## [Problem description]
Select all lines holding the word "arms" from the entries that follow.

## [Input data]
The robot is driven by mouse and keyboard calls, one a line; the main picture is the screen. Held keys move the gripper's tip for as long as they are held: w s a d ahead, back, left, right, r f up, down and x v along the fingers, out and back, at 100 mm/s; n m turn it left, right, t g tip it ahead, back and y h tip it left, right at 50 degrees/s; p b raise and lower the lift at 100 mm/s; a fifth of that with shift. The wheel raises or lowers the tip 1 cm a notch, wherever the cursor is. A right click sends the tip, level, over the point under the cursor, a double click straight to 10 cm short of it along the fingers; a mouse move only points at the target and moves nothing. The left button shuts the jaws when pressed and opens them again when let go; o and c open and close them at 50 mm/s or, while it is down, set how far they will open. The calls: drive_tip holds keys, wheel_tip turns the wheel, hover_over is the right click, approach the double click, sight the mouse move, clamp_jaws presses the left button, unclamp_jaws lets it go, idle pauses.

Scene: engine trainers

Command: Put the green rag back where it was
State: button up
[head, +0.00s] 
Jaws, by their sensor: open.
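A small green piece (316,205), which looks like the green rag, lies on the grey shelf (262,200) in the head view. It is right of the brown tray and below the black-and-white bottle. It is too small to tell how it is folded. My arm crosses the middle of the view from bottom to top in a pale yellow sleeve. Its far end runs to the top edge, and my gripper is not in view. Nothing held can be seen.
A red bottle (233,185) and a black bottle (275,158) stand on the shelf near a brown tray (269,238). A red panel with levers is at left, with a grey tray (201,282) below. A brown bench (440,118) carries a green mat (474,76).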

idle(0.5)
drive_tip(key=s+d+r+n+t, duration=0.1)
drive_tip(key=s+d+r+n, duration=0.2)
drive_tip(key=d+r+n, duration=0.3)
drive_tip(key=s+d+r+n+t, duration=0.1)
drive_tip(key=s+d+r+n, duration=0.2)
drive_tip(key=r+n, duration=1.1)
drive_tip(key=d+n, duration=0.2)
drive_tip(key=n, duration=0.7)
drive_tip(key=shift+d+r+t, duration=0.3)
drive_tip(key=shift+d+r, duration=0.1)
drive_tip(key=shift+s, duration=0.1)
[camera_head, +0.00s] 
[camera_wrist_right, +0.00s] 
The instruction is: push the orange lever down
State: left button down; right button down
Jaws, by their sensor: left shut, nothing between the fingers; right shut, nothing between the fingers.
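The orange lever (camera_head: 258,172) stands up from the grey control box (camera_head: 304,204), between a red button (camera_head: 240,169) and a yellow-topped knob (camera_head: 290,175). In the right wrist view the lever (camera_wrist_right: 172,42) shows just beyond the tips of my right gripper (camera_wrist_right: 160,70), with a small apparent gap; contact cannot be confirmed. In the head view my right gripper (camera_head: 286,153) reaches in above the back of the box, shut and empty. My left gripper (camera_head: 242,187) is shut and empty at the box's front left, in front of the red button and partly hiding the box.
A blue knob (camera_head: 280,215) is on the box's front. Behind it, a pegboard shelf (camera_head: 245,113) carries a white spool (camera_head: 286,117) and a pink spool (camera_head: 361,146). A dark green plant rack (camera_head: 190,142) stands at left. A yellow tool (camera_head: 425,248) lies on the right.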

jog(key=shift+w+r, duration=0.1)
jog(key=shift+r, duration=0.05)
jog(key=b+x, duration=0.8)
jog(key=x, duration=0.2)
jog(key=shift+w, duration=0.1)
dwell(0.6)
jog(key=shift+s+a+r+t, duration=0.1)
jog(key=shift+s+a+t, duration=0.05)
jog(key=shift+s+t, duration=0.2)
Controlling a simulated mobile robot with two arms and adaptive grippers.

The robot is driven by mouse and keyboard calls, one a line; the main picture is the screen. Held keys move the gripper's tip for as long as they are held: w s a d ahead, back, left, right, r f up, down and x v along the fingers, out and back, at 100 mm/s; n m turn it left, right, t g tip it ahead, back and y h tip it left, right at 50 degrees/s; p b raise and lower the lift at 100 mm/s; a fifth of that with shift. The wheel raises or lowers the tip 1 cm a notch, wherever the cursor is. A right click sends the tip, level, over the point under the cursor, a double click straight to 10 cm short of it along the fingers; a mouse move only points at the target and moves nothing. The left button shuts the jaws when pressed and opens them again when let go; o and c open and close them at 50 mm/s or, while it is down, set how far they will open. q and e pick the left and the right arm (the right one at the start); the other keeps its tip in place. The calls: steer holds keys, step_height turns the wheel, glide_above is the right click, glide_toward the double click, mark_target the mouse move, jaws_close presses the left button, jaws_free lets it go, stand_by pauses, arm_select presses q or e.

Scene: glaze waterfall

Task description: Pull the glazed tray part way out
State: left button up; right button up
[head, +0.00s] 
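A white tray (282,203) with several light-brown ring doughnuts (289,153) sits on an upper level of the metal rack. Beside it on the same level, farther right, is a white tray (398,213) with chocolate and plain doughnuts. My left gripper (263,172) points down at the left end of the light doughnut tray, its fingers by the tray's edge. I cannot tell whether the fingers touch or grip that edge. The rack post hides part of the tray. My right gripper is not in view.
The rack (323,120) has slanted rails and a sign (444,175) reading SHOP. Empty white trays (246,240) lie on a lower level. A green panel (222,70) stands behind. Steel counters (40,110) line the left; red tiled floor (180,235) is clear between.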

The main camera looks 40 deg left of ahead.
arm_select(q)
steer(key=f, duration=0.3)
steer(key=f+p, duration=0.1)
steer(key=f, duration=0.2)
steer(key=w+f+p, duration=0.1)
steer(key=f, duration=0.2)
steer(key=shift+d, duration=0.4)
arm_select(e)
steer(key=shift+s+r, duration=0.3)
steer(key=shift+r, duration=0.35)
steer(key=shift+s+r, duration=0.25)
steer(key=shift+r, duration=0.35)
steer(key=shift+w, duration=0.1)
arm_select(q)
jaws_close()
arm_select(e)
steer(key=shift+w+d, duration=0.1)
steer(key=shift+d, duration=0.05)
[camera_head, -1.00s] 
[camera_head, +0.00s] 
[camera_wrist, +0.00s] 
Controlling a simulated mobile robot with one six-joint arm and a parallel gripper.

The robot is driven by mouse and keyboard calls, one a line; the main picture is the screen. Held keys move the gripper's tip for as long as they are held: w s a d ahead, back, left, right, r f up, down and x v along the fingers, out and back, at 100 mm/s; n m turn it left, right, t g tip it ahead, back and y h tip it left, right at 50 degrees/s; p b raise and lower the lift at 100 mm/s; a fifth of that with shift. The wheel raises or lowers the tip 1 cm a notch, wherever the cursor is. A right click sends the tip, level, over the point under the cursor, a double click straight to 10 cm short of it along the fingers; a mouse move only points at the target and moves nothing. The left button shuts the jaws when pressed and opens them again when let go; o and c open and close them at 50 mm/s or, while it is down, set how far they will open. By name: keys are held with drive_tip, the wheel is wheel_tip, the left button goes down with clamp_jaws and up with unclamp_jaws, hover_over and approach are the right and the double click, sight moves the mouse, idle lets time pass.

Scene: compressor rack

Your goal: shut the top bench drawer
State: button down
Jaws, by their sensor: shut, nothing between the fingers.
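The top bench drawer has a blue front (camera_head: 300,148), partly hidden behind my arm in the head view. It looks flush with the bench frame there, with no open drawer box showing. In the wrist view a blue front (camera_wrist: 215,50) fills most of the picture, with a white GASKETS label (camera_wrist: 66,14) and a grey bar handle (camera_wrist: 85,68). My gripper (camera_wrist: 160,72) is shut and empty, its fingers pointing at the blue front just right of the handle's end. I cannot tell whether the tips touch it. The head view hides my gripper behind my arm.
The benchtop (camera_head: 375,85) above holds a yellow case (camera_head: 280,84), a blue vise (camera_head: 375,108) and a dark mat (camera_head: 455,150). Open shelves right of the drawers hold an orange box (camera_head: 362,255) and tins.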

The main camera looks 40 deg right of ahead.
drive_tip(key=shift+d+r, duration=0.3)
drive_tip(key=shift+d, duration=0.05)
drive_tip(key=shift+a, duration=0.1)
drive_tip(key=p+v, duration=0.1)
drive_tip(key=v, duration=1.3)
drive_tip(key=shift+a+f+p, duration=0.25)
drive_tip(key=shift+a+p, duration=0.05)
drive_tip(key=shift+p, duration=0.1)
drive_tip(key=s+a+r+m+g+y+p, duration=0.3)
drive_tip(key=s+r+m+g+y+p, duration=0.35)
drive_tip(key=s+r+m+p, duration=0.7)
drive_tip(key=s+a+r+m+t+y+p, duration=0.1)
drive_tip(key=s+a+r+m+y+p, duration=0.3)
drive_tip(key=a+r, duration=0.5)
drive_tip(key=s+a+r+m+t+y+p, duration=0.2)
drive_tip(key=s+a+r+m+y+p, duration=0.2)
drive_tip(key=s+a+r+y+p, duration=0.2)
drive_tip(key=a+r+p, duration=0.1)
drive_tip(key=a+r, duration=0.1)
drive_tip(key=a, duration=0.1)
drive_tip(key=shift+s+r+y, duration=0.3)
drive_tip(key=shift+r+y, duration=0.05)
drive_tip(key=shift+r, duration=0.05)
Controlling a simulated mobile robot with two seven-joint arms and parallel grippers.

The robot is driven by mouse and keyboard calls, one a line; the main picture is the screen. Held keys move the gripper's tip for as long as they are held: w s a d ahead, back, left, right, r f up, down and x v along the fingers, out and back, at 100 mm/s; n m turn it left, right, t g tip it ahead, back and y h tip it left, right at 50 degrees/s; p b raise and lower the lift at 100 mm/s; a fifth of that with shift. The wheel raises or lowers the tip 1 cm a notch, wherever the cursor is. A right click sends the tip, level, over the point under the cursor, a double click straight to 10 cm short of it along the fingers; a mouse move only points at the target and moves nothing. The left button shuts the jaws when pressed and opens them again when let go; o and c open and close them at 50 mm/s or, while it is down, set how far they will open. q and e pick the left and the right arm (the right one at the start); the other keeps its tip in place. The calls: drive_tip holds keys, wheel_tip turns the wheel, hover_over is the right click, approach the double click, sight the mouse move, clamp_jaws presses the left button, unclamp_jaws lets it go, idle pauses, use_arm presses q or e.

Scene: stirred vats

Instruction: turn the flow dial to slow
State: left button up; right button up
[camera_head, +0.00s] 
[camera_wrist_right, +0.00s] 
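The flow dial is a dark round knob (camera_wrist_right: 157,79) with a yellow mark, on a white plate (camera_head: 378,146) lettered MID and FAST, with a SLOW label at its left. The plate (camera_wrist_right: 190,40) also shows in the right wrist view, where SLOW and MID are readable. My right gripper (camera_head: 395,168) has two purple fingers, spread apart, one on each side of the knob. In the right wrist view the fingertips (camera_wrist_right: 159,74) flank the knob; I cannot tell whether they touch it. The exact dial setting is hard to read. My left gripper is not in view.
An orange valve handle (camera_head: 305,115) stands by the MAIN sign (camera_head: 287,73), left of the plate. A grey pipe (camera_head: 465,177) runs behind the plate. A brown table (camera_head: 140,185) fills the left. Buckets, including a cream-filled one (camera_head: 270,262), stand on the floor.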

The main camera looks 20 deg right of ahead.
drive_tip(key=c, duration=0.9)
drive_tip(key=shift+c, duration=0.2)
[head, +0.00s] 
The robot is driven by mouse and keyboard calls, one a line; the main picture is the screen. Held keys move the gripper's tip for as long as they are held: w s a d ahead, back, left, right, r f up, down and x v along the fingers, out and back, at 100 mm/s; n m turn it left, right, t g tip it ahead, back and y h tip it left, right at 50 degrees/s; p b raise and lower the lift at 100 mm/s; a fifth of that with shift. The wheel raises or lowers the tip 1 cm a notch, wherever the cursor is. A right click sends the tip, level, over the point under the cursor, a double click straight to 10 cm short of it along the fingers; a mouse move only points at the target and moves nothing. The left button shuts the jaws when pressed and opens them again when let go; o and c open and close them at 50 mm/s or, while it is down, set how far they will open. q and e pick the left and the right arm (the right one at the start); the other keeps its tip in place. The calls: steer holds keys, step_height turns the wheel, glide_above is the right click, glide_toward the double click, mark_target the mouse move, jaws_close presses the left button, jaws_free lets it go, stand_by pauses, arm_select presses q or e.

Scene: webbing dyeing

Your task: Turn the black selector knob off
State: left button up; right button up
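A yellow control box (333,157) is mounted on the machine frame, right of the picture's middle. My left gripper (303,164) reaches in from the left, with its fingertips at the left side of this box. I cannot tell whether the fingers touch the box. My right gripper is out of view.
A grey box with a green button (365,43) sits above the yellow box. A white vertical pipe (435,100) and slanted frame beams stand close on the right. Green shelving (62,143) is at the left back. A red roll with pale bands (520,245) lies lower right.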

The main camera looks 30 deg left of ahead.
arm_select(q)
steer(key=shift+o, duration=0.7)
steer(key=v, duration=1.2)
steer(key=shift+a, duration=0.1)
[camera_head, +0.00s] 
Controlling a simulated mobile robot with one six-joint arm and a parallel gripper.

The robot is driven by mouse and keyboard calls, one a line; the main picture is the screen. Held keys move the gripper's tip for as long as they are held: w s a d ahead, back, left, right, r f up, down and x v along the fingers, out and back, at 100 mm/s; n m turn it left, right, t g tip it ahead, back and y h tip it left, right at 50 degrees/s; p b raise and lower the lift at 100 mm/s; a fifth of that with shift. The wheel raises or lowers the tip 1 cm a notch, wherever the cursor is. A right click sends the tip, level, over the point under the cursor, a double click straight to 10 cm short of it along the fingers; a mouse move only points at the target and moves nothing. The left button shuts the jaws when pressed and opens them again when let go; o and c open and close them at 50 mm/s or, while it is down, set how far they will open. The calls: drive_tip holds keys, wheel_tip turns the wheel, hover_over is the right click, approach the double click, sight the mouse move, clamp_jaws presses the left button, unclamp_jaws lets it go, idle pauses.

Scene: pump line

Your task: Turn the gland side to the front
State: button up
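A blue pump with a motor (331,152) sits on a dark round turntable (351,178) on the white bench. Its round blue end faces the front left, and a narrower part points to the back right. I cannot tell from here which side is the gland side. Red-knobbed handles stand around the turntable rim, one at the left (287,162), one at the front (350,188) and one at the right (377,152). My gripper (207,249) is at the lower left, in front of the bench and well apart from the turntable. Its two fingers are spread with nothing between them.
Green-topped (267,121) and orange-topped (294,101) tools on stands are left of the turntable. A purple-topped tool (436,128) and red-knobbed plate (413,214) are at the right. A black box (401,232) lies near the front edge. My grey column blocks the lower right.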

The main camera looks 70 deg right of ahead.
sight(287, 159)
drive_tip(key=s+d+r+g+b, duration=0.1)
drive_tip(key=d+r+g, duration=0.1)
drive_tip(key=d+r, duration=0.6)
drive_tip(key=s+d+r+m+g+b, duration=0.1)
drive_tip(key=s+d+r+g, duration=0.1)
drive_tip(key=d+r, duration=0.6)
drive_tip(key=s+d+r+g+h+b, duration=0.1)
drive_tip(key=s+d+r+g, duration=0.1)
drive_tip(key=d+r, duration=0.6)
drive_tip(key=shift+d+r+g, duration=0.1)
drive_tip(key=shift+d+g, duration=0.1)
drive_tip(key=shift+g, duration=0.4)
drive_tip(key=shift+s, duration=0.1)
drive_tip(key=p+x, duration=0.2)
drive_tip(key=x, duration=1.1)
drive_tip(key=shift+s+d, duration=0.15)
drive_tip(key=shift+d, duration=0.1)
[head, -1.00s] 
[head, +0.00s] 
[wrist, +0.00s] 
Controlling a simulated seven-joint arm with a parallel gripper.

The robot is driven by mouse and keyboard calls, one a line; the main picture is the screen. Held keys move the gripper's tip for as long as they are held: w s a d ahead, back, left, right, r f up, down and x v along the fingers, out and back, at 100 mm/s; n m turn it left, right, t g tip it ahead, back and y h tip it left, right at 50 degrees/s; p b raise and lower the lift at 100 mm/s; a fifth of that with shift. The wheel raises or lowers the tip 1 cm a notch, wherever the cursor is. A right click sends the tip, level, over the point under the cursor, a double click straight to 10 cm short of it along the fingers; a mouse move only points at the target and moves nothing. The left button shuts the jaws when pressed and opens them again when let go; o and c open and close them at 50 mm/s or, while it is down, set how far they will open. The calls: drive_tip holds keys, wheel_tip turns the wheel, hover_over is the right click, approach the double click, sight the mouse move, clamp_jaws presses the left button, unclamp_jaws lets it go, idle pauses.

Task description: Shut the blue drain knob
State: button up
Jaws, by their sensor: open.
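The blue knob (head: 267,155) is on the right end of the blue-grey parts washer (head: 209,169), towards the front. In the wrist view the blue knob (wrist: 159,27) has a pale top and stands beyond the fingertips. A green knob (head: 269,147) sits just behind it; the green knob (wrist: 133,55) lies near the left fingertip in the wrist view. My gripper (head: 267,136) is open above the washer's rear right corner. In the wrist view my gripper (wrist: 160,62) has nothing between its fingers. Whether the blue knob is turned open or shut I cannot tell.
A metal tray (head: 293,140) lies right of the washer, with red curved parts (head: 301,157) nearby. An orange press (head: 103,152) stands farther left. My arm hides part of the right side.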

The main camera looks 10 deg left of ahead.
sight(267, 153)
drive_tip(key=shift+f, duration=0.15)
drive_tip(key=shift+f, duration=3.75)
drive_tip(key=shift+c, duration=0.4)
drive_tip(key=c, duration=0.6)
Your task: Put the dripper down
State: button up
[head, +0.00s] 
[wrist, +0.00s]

## [Problem solution]
Controlling a simulated mobile robot with two arms and adaptive grippers.
Controlling a simulated mobile robot with two seven-joint arms and parallel grippers.

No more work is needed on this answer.